The exercise:
For this exercise, write out exactly, and only, the lines running from the line that contains "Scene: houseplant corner" through the line that contains "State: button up".

##############################

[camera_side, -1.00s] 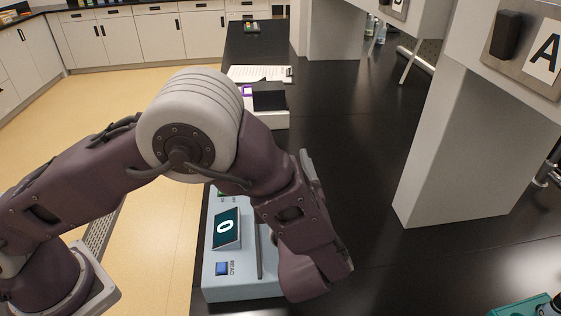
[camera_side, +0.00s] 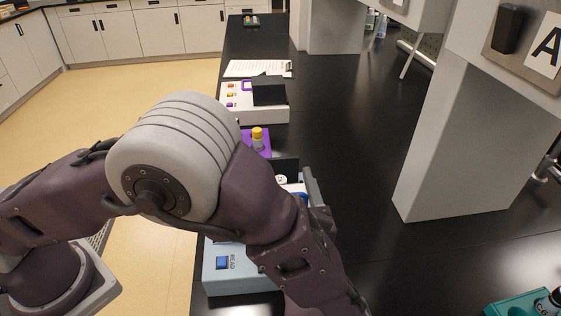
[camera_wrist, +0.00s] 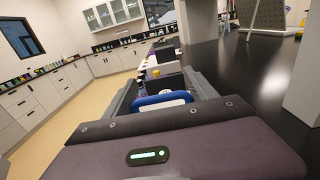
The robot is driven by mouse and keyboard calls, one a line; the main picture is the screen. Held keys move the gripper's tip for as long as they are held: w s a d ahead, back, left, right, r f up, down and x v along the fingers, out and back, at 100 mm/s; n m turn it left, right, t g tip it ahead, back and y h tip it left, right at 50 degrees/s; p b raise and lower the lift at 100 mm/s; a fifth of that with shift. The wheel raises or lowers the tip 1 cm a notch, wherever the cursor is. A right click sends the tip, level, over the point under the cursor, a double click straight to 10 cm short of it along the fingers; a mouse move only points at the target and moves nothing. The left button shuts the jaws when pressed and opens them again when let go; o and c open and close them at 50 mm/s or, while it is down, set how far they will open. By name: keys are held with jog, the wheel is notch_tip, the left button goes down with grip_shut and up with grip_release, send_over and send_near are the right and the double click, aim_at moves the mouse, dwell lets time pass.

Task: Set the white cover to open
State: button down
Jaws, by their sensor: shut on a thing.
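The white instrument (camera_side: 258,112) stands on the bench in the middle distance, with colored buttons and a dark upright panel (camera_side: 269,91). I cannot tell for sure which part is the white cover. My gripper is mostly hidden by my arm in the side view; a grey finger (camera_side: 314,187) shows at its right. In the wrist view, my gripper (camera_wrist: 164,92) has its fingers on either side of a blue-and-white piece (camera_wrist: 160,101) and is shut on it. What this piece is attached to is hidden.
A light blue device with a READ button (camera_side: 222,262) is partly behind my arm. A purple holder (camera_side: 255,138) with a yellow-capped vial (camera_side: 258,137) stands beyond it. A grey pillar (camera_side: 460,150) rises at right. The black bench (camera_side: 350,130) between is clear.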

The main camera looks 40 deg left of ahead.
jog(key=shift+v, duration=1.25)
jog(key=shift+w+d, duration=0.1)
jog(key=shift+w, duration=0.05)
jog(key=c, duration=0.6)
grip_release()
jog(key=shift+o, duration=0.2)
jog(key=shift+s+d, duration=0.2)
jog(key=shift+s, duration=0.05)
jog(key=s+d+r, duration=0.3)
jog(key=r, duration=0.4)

##############################

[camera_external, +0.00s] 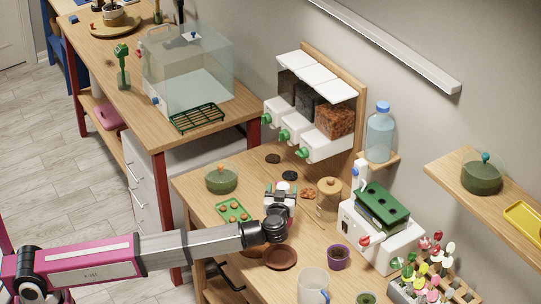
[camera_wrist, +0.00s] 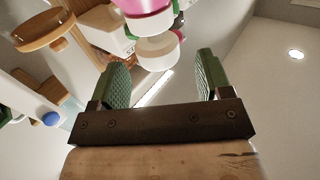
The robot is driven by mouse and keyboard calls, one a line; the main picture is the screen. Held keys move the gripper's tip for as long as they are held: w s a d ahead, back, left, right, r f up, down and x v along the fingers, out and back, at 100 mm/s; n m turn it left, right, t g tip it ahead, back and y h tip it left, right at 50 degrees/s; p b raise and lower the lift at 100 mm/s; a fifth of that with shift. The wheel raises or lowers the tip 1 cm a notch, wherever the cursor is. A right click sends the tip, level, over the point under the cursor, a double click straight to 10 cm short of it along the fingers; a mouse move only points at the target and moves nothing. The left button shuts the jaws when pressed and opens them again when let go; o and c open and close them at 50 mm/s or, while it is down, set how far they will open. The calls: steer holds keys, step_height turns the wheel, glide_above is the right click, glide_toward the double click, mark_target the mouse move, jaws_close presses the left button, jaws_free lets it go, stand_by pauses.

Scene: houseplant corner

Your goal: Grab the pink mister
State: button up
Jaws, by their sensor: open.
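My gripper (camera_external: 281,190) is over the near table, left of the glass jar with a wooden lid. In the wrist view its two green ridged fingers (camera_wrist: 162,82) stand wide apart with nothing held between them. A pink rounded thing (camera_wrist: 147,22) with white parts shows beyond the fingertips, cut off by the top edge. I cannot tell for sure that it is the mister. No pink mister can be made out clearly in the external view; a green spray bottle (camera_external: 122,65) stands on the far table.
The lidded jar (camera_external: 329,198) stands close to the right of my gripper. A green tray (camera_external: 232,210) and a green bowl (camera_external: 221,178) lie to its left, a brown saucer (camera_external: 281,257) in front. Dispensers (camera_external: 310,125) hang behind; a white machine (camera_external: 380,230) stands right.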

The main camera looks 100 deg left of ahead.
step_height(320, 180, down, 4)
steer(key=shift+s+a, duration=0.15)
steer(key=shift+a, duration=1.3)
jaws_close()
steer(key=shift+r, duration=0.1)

##############################

Task solution:
Scene: houseplant corner

Your goal: Grab the pink mister
State: button up

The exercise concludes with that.